L’orateur n’est pas n’importe qui d’une part ; il dispose pourtant et d'autre part d’un crédit personnel limité. Il n’est pas “n’importe qui”, parce que l’adjoint pour la politique du sous-secrétaire à la défense est effectivement le chef civil en charge de la politique du Pentagone et qu’il est actuellement “faisant fonction” de N°2 du Pentagone puisque le “sous-secrétaire à la défense” est lui-même “faisant fonction” de secrétaire à la défense”. Justement, cette fonction désigné comme “faisant fonction”, c’est-à-dire artificiellement haussée, implique d’autre part que celui qui “bénéficie” de cette opération n’en reçoit pas une perception personnelle à mesure : la fonction est très importante, le personnage est plus perçu comme un porte-parole du fait de son absence d'autorité que comme un créateur du fait de l'autorité qu'il n'a pas.

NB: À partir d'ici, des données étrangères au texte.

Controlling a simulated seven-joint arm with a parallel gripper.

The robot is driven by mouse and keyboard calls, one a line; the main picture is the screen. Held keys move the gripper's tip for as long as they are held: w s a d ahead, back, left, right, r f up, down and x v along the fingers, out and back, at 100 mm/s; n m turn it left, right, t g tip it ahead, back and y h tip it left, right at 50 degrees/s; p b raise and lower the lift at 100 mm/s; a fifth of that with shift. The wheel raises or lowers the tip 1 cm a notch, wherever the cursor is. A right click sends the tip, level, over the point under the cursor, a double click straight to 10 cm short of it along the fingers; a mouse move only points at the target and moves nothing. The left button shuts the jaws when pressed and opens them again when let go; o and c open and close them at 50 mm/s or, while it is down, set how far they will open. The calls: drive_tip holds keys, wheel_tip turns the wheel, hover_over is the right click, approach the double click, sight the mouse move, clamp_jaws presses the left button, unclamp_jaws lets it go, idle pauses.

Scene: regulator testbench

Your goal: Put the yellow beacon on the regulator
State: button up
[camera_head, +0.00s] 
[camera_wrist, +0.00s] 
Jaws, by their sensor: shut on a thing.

RT-com a fait un texte sur cette intervention, texte non signé alors qu’il rend compte d’une démarche critique relevant d’un commentaire, qui semble indiquer qu’on y trouve pour une bonne part l’écho de la position du gouvernement russe. Le texte introduit donc l’intervention de Trachtenberg, de cette façon qui suggère que, oui, les Russes développent une nouvelle catégorie de systèmes stratégiques à très grandes capacités, mais que non, le Pentagone n’a pas l’intention de se laisser entraîner dans une “course” concernant ces mêmes systèmes, se reposant sur ses actuelles capacités nucléaires même si celles-ci sont faites de porteurs d’une génération antérieure et de catégories différentes (et beaucoup moins performantes) :
« David Trachtenberg, sous-secrétaire adjoint à la défense des États-Unis, a déclaré qu'il faut être “deux pour faire une course”, ajoutant que l'Amérique “n'est pas intéressée à développer des systèmes équivalents aux nouveaux systèmes russes”. Il fait en effet remarquer que “les Russes mettent au point une quantité incroyable de nouveaux systèmes d'armes nucléaires” et qu'en général, ”ils font un certain nombre de choses que nous ne faisons tout simplement pas”.
» S'exprimant à la Brookings Institution à Washington, un groupe de réflexion de premier plan, M. Trachtenberg a déclaré que la Russie a récemment lancé un “programme de modernisation militaire” en “redimensionnant et remplaçant complètement un grand nombre de ses systèmes nucléaires, tant au niveau stratégique que non stratégique”. »
Lors de la séance questions-réponses, Trachtenberg est revenu sur la question, en enfonçant le clou avec vigueur pour que nul ne s’y trompe, allant jusqu’à employer les mêmes phrases qu’il avait déjà dites dans son texte de conférence. Il répondait à un auditeur qui lui parlait d’une “course aux armements” et d’une “nouvelle guerre froide”. Sa réponse s’est à nouveau concentrée sur les systèmes d’armes russes hypersoniques dont l’existence avait été dévoilée par Poutine en mars 2018, – du Kinzai, au Zircon, à l’Avangard , – et qui n’ont cessé depuis de faire parler d’eux.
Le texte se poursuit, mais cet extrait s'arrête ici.